_SET TASK_
Extract the first line through the line containing "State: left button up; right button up" from the listing below, exactly as written.

Some records
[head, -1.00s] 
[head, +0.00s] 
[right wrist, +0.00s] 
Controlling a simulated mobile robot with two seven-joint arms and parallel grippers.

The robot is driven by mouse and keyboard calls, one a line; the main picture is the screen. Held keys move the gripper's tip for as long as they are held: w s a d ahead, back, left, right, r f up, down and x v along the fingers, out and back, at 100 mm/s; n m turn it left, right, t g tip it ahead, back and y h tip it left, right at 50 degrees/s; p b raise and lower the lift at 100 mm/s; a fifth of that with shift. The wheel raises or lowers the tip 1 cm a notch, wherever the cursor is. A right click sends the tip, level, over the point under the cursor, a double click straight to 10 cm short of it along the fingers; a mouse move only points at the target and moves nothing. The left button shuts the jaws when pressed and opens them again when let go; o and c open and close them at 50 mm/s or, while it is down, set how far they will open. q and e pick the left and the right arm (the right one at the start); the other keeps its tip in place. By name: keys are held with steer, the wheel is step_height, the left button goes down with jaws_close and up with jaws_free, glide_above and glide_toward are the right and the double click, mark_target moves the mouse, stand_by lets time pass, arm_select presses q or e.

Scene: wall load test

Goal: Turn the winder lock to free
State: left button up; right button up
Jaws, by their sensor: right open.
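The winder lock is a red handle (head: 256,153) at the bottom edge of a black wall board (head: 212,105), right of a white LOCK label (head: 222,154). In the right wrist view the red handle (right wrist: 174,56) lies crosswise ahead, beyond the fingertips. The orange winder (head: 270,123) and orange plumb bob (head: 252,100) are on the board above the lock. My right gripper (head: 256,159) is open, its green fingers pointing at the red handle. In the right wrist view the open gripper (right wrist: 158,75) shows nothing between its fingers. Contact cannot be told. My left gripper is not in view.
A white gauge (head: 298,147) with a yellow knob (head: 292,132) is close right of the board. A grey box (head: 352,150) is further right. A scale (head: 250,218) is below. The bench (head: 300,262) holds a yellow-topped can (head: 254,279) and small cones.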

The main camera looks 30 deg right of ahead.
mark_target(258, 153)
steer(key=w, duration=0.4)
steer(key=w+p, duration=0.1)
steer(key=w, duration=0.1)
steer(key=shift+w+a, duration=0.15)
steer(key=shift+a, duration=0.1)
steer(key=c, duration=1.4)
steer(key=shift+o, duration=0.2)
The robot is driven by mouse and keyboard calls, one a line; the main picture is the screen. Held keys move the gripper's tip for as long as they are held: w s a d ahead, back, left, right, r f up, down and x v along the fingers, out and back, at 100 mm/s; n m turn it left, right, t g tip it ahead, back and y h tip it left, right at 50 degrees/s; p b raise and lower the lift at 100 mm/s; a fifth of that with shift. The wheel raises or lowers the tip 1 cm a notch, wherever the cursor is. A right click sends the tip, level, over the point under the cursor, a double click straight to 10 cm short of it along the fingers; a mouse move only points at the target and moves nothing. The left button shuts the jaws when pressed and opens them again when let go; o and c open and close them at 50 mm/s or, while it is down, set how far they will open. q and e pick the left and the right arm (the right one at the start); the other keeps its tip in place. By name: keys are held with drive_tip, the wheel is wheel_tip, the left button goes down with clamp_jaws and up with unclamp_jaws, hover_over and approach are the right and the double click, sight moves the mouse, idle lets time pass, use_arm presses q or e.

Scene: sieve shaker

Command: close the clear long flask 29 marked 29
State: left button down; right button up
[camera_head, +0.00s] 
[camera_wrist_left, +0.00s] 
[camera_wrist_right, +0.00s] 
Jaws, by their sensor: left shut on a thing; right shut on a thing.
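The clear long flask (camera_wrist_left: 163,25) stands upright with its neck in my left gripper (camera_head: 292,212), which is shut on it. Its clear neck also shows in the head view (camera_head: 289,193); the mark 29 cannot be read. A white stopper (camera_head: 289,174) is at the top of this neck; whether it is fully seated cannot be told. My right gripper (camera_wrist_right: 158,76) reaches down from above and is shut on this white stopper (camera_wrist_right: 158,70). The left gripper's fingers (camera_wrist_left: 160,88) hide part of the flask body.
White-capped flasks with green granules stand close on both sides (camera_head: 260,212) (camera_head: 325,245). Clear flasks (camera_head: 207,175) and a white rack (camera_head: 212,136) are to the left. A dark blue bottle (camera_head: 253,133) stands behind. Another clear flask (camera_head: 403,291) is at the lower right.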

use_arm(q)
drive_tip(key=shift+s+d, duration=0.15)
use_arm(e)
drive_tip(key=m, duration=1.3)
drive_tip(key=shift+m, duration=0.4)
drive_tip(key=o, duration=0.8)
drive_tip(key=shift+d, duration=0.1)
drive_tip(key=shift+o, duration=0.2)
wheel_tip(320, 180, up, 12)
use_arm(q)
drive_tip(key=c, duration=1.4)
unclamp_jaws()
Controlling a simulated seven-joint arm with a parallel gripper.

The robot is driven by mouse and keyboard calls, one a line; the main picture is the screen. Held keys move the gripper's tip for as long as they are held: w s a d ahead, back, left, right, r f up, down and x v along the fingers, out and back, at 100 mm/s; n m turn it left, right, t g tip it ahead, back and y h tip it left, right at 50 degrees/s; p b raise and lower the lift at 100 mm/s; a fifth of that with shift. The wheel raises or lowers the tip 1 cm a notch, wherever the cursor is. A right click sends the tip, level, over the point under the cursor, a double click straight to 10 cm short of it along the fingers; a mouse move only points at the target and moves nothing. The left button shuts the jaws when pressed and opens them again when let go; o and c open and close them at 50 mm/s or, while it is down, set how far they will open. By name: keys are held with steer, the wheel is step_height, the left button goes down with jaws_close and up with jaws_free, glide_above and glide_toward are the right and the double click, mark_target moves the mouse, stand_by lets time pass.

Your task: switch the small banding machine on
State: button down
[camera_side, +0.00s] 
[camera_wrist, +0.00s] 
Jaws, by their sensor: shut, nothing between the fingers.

_COMPLETE RESPONSE_
[head, -1.00s] 
[head, +0.00s] 
[right wrist, +0.00s] 
Controlling a simulated mobile robot with two seven-joint arms and parallel grippers.

The robot is driven by mouse and keyboard calls, one a line; the main picture is the screen. Held keys move the gripper's tip for as long as they are held: w s a d ahead, back, left, right, r f up, down and x v along the fingers, out and back, at 100 mm/s; n m turn it left, right, t g tip it ahead, back and y h tip it left, right at 50 degrees/s; p b raise and lower the lift at 100 mm/s; a fifth of that with shift. The wheel raises or lowers the tip 1 cm a notch, wherever the cursor is. A right click sends the tip, level, over the point under the cursor, a double click straight to 10 cm short of it along the fingers; a mouse move only points at the target and moves nothing. The left button shuts the jaws when pressed and opens them again when let go; o and c open and close them at 50 mm/s or, while it is down, set how far they will open. q and e pick the left and the right arm (the right one at the start); the other keeps its tip in place. By name: keys are held with steer, the wheel is step_height, the left button goes down with jaws_close and up with jaws_free, glide_above and glide_toward are the right and the double click, mark_target moves the mouse, stand_by lets time pass, arm_select presses q or e.

Scene: wall load test

Goal: Turn the winder lock to free
State: left button up; right button up

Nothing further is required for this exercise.